In 1890, exactly 720 years later, the Massacre at Wounded Knee took place in what is now the American west.  The last of the fighting Sious Indians had agreed to surrender to U.S. troops for transport from South Dakota to Omaha, Nebraska, but it all went horribly wrong.  An Indian who was deaf and did not understand the command given to him refused to give up his arms.  By the time the resulting mayhem subsided, more than 200 Sioux men, women, and children were dead.  25 of the 500 U.S. troops also died.

And 69 years ago, on this day in 1940, the German airforce dropped more than 10,000 incendiary bombs on London.

I find it a despairing list of anniversaries – an assurance that we as humans seem to have learned so little about how to get along with those with whom we disagree.

But perhaps there is a glimmer of hope.  Killing ones enemies leaves the evidence of bodies to confirm the atrocities.  100,000 acts of kindness, of forgiveness, of tolerance, can disappear from our history books without a trace.

But they happened too.  And perhaps their effects have been just as great as the results of the numerous murderous outrages that pepper the history of Homo sapiens.





Talking about talks

16 07 2008

I’ve been thinking a lot recently about the problem between Evangelicals and liberals (for want of a better description, though “liberal” is a poor description).  Generally speaking, it seems to me that Evangelicals believe they have found the true faith, while liberals, who may or may not be believers, are not as convinced that their personal beliefs are necessarily the absolute truth in the same way Evangelicals are. These are fundamental differences for many are both personal and global. They are differences that can  divide families, and have destroyed friendships and marriages. They are a constant source of discussions on the internet, are threatening the unity of the Anglican church worldwide, and underlie some of the worst political conflicts in the world.
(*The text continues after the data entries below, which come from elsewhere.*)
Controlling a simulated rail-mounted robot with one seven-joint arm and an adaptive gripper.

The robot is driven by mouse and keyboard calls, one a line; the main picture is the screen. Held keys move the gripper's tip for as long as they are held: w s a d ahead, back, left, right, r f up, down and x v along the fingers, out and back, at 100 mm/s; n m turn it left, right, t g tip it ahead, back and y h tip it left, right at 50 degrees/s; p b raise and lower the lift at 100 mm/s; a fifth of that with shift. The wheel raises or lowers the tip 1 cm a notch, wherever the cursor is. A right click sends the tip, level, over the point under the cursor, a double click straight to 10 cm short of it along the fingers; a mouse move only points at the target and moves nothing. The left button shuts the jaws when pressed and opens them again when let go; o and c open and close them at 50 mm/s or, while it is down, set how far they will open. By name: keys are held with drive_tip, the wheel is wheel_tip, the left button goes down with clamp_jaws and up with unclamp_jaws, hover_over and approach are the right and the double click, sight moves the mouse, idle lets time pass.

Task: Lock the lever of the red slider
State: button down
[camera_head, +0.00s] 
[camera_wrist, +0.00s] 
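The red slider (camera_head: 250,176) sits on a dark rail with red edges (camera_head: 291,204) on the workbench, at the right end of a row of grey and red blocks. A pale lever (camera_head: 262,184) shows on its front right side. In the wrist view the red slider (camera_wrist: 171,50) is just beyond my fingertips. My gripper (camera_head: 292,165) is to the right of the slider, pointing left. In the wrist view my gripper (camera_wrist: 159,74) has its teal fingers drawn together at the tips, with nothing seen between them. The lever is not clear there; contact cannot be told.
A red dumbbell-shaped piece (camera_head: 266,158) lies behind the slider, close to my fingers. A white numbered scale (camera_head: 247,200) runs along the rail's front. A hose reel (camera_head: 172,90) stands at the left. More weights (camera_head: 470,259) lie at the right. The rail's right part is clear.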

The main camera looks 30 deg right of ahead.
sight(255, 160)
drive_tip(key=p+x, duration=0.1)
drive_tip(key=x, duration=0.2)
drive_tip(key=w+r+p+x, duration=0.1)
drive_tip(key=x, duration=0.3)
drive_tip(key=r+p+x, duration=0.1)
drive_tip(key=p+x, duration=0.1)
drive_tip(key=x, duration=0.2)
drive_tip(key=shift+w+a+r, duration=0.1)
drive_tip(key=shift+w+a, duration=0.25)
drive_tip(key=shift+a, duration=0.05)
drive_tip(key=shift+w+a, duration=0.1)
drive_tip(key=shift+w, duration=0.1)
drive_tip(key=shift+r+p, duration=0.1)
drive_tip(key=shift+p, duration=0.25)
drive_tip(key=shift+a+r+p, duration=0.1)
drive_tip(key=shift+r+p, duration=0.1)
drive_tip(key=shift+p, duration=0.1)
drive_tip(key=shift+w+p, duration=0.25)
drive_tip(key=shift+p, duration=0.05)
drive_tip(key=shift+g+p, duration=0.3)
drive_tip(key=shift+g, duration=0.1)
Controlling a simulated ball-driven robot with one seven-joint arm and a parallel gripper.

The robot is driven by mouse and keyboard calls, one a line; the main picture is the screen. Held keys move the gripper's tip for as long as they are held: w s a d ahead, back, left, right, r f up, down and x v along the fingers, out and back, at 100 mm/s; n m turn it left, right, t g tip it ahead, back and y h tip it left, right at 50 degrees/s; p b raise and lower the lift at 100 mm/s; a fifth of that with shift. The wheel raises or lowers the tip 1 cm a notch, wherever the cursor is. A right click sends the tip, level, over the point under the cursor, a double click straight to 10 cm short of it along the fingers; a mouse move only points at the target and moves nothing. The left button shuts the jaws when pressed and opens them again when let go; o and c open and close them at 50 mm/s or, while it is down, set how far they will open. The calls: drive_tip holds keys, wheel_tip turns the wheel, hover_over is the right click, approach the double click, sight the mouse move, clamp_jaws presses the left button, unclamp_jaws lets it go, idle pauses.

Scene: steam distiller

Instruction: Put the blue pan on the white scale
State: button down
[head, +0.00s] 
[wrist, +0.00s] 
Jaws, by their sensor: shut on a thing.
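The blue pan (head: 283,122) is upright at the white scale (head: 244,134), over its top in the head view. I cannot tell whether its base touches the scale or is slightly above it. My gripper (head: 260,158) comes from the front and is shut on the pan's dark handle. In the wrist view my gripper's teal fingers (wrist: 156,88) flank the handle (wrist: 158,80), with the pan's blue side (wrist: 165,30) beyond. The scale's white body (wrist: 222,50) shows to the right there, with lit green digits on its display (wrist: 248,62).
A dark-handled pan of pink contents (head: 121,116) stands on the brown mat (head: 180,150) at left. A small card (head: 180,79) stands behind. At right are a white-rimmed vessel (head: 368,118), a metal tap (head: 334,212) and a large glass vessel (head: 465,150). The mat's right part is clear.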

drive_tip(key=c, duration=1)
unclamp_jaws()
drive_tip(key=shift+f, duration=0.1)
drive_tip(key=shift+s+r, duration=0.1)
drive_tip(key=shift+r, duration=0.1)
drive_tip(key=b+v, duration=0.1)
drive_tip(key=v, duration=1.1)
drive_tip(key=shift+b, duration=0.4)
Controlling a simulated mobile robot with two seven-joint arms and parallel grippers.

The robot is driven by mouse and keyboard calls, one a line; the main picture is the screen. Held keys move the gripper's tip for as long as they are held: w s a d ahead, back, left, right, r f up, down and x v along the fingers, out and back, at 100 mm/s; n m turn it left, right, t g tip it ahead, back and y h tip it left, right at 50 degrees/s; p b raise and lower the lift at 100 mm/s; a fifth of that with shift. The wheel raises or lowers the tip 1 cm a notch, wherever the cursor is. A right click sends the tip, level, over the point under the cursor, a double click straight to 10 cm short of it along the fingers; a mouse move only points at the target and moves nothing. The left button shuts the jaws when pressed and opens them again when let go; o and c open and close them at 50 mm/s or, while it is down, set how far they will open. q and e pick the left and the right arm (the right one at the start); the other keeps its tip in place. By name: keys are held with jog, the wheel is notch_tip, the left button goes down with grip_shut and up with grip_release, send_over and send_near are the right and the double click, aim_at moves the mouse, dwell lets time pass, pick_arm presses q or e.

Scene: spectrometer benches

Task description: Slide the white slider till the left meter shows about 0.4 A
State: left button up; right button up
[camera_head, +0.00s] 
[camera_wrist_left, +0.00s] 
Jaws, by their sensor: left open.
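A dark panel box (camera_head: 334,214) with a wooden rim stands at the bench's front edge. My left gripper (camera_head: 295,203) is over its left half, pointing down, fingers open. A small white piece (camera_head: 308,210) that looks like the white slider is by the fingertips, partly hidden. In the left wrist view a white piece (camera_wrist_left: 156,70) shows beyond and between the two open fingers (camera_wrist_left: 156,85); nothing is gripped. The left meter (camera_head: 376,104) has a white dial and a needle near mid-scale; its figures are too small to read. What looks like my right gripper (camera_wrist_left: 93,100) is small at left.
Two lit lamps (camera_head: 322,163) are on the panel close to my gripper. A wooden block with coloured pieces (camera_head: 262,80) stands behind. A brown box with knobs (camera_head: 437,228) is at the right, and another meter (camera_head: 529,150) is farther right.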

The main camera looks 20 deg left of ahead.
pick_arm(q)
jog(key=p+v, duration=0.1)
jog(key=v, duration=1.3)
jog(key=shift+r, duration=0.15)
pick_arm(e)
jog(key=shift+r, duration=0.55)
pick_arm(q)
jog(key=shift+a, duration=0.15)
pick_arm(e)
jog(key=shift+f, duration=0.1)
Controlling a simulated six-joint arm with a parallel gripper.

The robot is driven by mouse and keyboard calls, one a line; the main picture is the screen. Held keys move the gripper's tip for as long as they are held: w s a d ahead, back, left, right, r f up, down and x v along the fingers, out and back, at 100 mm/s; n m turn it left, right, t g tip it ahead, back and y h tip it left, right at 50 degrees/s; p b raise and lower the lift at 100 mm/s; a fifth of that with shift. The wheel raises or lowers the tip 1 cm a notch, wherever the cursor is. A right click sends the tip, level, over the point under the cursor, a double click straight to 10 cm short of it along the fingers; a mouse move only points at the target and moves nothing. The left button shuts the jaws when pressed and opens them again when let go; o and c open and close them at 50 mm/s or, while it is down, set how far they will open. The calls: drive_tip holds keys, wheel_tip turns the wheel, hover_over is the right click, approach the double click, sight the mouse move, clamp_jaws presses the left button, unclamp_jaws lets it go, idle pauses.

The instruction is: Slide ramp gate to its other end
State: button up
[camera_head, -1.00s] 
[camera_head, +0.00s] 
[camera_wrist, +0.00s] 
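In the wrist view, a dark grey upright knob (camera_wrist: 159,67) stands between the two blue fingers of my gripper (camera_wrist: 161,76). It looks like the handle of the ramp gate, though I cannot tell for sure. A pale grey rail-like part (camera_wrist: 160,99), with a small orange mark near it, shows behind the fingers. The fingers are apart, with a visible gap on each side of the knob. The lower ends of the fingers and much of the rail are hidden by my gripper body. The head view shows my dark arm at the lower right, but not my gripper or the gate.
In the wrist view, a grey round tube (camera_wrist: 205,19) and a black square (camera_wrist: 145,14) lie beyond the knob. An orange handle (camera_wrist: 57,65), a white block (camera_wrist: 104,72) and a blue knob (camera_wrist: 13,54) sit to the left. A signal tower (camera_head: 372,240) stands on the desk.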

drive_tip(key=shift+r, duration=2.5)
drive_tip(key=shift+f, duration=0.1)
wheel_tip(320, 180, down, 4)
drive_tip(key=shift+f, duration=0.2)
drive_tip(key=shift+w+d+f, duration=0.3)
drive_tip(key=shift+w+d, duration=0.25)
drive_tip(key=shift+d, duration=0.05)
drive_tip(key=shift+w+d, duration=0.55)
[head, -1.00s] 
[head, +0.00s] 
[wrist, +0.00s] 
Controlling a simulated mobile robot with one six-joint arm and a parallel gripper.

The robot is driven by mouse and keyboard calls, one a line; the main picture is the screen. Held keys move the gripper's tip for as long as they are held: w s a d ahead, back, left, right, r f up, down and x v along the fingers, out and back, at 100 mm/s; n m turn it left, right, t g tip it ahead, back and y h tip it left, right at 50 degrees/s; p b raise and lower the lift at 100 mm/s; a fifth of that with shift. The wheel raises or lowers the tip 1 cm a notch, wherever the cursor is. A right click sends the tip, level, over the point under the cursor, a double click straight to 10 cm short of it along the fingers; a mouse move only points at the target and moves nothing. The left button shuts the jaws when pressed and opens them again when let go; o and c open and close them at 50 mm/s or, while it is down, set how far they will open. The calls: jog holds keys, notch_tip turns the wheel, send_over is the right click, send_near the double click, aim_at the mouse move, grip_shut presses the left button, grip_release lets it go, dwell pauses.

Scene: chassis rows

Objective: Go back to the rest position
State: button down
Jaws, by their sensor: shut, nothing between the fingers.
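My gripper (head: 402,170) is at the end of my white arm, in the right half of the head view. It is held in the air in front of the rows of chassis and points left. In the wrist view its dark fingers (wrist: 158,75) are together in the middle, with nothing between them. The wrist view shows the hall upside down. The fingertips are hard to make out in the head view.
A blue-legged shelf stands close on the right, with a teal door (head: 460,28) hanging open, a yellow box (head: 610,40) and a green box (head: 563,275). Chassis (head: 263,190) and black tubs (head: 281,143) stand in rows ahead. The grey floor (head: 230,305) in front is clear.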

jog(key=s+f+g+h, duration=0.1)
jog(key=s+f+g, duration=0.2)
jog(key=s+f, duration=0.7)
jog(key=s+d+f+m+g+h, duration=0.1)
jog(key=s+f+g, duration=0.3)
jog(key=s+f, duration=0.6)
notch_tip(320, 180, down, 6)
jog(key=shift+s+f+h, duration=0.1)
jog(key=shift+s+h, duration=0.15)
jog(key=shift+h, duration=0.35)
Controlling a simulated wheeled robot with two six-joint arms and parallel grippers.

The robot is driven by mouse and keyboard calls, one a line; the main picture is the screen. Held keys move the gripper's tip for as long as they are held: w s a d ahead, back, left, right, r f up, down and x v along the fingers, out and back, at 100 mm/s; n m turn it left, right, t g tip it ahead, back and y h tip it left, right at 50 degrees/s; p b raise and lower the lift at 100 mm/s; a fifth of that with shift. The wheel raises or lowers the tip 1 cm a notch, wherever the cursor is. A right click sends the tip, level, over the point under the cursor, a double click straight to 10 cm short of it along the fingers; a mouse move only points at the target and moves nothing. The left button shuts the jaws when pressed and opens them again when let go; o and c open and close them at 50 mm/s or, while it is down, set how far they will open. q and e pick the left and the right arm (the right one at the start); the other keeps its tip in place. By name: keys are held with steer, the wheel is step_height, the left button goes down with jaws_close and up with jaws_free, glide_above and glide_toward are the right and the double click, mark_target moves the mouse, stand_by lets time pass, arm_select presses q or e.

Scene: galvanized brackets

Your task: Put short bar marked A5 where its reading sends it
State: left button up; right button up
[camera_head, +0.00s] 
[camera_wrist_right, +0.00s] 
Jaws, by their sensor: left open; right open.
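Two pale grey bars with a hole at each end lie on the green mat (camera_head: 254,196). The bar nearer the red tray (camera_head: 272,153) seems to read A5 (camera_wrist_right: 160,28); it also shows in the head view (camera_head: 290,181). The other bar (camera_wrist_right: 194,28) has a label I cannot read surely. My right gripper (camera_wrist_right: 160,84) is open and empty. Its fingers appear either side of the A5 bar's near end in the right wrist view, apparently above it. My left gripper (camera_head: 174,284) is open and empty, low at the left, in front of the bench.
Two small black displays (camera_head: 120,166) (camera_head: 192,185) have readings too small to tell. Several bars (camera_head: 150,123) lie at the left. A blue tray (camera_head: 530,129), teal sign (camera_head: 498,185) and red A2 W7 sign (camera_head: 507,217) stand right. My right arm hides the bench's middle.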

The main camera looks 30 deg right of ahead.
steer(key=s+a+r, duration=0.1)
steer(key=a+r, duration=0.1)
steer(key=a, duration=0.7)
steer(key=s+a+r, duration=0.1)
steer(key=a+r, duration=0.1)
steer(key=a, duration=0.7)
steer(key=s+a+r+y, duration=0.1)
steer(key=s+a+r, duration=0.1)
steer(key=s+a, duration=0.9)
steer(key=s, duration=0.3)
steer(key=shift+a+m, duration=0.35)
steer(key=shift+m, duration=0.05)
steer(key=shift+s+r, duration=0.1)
And yet almost everybody runs up against this terrible problem that we can barely talk to each other with respect and kindness if we stray on to this topic of religion.  I began to understand for the first time how it is that sometimes opposing groups spend years “talking about talks,” in an attempt just to reach sufficient common ground even to begin to talk directly.

I am personally committed to never dismissing another person’s views until I can understand it well enough express their view in terms that they themselves acknowledge are an accurate and fair description of their true feelings. I do not pretend this is always easy. On the topics around science and religion, I have spent years trying to understand views that sometimes have seemed bigoted, ignorant, rigid, illogical, or uninformed. At this point I can claim to have been only partially successful.

But in the process, I have often learned to respect an opposing view even when I continue to disagree with it.  And so I am going to begin a short series of posts in which I try to look objectively at both sides of some of the most contentious issues that divide the human community in the world today.

The next post will begin the series with a look at the question of the existence of a God. 





And now for some good news

16 10 2007

It is easy to understand why we hear so much more bad new than good news.  It’s not that there is so much more more of it than good.  It’s that mostly bad news sells newspapers, increases website traffic, and television ratings better than good news.  Then religion, along with some people’s natural pessimism, often slant the picture further, seeing more of what is selfish, stupid, short-sighted, and irrational in the human species and less of what is generous, courageous, ingenious, and innovative.

I personally think there is as much reason for hope as there is for despair in the human condition, however, if we look for it.  Often the good, the heroic, the creative and generous emerges side-by-side with what is the worst in us.

So here is a true story.  In 1557, the Catholic Queen of England known as Bloody Mary was presiding over one of the savage reigns of the century during which either the Protestants or the Catholics were furiously and self-righteously burning each other at the stake.  In a little village called Laxfield in Norwich, England, a shoemaker expressed the view that the host at Communion was not literally the body of Christ.  Unfortunately, he had the temerity to express a Protestant view during a Catholic reign.  300 people were burned at the stake for far less so it was an extremely dangerous time to be out of step with the powers then wielding the fire lighters. 

But the villagers disagreed with the authorities.  It was not just the Protestants who dissented;  so did the Catholics.  They disagreed with this kind of intolerance, and so every house in the village put out their fires, with the hope that the execution team would be unable to be able to light the fire to burn the convicted heretic.  In the end, an executioner was able to light his faggot from the smoldering embers of one house, and the shoemaker was burned alive.

But 450 years later, Laxfield still holds a Festival of Tolerance every year.   All the burning and the killing never convinced them that intolerance was closer to God than tolerance.